What is needed: Copy out the data below from the line containing "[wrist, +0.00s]" to the line containing "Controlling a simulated", both lines included, with all images left out.

Items:

- - - - - - -

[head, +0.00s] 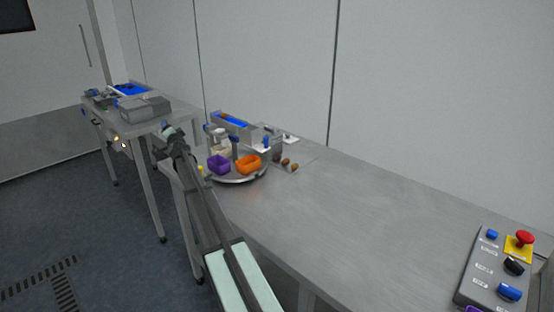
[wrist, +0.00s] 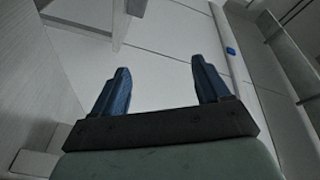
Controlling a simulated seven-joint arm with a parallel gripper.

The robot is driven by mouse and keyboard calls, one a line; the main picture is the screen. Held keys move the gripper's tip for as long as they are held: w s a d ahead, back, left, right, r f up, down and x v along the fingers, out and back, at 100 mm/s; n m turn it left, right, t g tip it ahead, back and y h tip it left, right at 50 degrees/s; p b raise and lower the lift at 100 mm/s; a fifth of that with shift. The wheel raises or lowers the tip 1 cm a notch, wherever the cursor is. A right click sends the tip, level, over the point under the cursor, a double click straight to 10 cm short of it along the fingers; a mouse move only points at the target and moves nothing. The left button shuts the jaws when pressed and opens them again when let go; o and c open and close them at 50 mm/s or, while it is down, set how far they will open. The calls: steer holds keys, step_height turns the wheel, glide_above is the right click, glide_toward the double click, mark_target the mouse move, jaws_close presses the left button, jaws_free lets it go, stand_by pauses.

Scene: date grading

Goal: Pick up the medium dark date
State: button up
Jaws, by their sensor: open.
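Several small brown dates (head: 286,162) lie in a group on the steel table, just right of the orange bin. They are too small here to tell which one is the medium dark date. My gripper (wrist: 160,85) is open and empty in the wrist view, its two blue fingers spread apart, with only pale wall panels and edges beyond them. In the head view my arm reaches forward to the left of the table, and its far end (head: 172,132) is well left of the dates. No date shows in the wrist view.
A round steel tray (head: 238,180) holds a purple bin (head: 218,161) and an orange bin (head: 248,161). A long blue-lined trough (head: 236,128) stands behind. A control box (head: 490,272) with a red button sits at the near right. The table's middle is clear.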

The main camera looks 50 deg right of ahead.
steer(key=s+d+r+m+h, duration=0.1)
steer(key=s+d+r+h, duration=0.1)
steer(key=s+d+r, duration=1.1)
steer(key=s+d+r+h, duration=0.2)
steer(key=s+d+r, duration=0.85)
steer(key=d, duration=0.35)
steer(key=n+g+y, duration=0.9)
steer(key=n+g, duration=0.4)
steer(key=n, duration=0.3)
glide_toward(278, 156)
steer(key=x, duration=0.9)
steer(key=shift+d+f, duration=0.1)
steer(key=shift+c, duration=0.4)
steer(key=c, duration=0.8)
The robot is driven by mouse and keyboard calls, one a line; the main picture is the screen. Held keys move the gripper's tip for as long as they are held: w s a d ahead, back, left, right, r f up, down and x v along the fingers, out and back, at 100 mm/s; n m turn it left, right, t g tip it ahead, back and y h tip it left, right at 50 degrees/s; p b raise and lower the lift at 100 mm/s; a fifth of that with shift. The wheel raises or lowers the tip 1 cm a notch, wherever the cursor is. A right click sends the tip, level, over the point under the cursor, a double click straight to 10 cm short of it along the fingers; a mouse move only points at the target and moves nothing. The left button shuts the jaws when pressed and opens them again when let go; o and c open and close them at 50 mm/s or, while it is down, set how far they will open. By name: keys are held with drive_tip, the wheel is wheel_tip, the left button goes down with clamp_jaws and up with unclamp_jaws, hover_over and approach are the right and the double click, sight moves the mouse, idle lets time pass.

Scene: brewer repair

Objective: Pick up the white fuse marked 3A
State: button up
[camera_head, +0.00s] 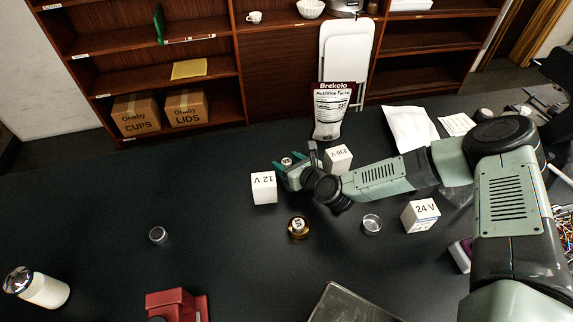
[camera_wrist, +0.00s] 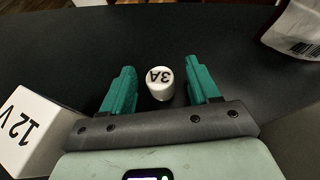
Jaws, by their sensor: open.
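The white fuse marked 3A (camera_wrist: 160,84) stands upright on the dark table in the wrist view, its marked top facing up. My gripper (camera_wrist: 162,80) is open, with its two green fingers on either side of the fuse and a gap on each side. In the head view the fuse shows small (camera_head: 287,161), between the fingers of my gripper (camera_head: 294,160).
A white 12 V box (camera_head: 264,188) stands close on the left, and a 230 V box (camera_head: 338,158) close on the right. A Brekolo bag (camera_head: 331,112) stands behind. A 24 V box (camera_head: 420,215), a brass-coloured piece marked 5A (camera_head: 298,227) and a clear dish (camera_head: 371,224) lie nearer.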

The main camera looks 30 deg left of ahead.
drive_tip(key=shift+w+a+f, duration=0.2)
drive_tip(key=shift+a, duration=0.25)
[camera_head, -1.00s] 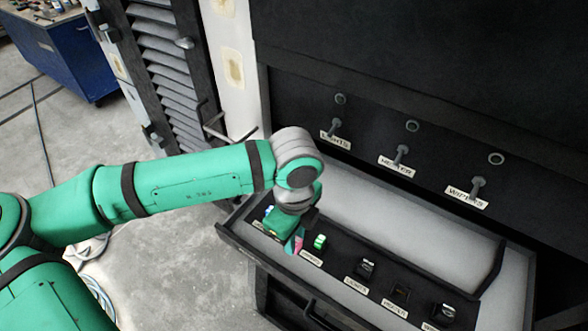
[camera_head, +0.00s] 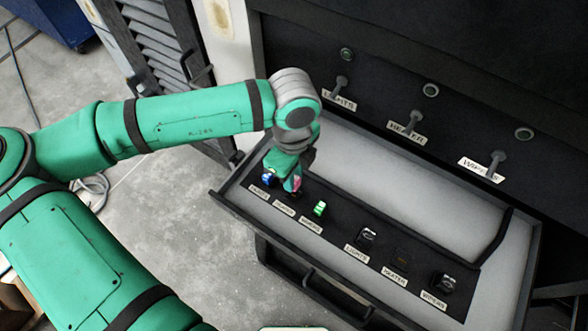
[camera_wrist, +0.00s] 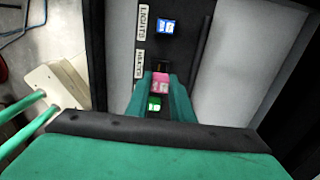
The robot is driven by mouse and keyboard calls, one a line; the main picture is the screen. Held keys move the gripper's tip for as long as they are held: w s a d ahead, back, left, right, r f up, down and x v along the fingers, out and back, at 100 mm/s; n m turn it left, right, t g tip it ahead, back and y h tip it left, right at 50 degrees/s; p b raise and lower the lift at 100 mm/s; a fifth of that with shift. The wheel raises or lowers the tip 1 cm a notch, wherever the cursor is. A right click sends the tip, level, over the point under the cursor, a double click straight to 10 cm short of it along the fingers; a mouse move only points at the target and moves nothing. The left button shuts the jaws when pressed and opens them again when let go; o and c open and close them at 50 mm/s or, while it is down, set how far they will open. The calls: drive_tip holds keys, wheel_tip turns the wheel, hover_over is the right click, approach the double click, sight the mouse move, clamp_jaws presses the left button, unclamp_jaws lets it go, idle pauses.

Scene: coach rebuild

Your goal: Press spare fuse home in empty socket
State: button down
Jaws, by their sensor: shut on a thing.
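My gripper (camera_head: 292,180) is shut on a pink fuse (camera_wrist: 160,84), which sits between the green fingers in the wrist view and shows as a small pink patch in the head view. It is over the left part of the dark fuse strip in the open drawer (camera_head: 355,183). A dark slot (camera_wrist: 162,67) shows just beyond the pink fuse, by the HEATER label. On the right part of the strip, the middle socket (camera_head: 402,258) looks empty. Black fuses stand in the sockets on either side, left (camera_head: 368,236) and right (camera_head: 445,283).
A blue fuse (camera_head: 268,179) and a green fuse (camera_head: 319,208) stand on either side of my gripper. Three labelled levers, LIGHTS (camera_head: 341,82), HEATER (camera_head: 413,120) and WIPERS (camera_head: 497,160), jut from the panel behind. The drawer's pale floor behind the strip is clear.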

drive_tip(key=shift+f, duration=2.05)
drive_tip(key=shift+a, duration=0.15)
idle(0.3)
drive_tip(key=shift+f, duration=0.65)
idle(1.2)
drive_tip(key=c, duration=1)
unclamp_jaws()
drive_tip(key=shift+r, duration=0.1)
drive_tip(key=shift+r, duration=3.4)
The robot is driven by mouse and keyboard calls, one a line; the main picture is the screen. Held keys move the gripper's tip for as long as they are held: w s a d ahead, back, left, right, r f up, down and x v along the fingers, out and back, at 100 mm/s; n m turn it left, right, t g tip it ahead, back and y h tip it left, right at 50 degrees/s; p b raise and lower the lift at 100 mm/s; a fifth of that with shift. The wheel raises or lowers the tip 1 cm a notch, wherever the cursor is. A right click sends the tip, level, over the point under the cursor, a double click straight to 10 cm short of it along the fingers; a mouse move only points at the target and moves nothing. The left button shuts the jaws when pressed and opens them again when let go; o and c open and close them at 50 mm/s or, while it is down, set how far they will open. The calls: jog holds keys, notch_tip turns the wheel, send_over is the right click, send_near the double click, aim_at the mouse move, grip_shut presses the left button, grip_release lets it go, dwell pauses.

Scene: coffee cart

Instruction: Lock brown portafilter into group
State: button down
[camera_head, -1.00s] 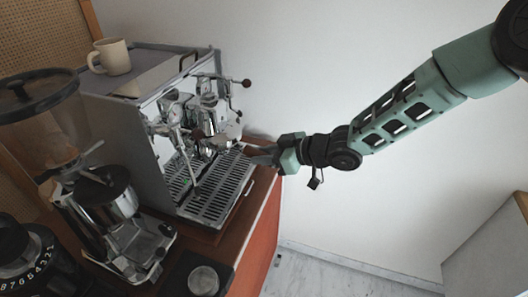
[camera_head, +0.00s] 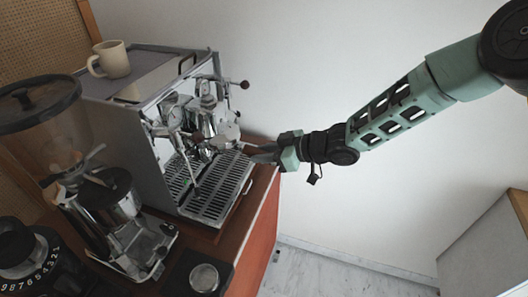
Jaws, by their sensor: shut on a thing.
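The espresso machine (camera_head: 150,95) stands on the counter with its chrome front facing right. Its group area (camera_head: 200,115) is a cluster of shiny chrome parts above the drip tray (camera_head: 217,193). My gripper (camera_head: 258,151) is at the machine's front right, a little above the drip tray's far end, its fingers pointing left. It is shut on the brown portafilter, whose chrome head (camera_head: 226,134) seems to show just left of the fingertips. The handle is mostly hidden by the fingers. I cannot tell whether the head sits in the group or just below it.
A cream mug (camera_head: 110,60) stands on top of the machine. A grinder (camera_head: 112,215) with a dark hopper lid is at the left front. A round metal piece (camera_head: 204,278) sits on a black mat. The space right of the counter is clear.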

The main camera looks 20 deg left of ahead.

- - - - - - -

Result of the exercise:
[wrist, +0.00s] 
Controlling a simulated seven-joint arm with a parallel gripper.

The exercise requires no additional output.